▶ [Supplied records]
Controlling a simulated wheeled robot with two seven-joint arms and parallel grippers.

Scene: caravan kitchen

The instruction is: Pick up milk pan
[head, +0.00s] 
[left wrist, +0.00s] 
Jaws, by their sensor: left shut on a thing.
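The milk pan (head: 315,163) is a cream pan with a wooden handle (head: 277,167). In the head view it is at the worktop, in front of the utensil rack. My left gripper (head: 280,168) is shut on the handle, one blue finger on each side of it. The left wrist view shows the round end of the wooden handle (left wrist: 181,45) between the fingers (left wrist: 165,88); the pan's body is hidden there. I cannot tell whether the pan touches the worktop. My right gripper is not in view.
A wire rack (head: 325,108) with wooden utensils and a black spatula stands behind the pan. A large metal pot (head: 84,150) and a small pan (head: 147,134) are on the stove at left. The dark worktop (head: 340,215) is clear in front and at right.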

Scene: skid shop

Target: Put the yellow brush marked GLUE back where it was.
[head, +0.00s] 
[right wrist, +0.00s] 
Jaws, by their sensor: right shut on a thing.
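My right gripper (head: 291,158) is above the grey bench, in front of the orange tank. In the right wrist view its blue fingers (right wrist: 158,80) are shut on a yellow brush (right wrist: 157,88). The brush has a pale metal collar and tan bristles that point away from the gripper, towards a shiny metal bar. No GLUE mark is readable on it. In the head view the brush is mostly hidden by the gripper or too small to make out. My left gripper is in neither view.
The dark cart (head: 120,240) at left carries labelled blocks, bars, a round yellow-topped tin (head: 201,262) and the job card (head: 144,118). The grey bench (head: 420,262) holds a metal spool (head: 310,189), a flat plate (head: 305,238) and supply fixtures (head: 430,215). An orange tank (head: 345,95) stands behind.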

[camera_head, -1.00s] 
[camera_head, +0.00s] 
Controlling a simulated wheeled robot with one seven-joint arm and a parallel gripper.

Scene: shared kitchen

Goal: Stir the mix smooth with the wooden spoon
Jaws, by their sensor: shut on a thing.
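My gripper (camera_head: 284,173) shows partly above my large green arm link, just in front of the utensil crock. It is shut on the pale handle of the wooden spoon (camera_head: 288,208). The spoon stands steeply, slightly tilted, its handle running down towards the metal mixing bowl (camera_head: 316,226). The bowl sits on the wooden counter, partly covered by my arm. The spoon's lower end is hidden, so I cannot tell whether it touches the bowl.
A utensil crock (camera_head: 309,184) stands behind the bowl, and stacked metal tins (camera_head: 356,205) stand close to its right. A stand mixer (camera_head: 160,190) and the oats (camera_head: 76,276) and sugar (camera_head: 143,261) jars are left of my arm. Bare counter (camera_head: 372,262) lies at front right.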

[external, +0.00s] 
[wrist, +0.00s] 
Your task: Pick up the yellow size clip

▶ [Work to complete] Transcribe, exactly and without additions, the lines of the records above, beginning with the line that contains "Scene: caravan kitchen" and ending with the line that contains "Scene: skid shop", both included.

▶ [Answer for the task]
Scene: caravan kitchen

The instruction is: Pick up milk pan
[head, +0.00s] 
[left wrist, +0.00s] 
Jaws, by their sensor: left shut on a thing.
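The milk pan (head: 315,163) is a cream pan with a wooden handle (head: 277,167). In the head view it is at the worktop, in front of the utensil rack. My left gripper (head: 280,168) is shut on the handle, one blue finger on each side of it. The left wrist view shows the round end of the wooden handle (left wrist: 181,45) between the fingers (left wrist: 165,88); the pan's body is hidden there. I cannot tell whether the pan touches the worktop. My right gripper is not in view.
A wire rack (head: 325,108) with wooden utensils and a black spatula stands behind the pan. A large metal pot (head: 84,150) and a small pan (head: 147,134) are on the stove at left. The dark worktop (head: 340,215) is clear in front and at right.

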Scene: skid shop

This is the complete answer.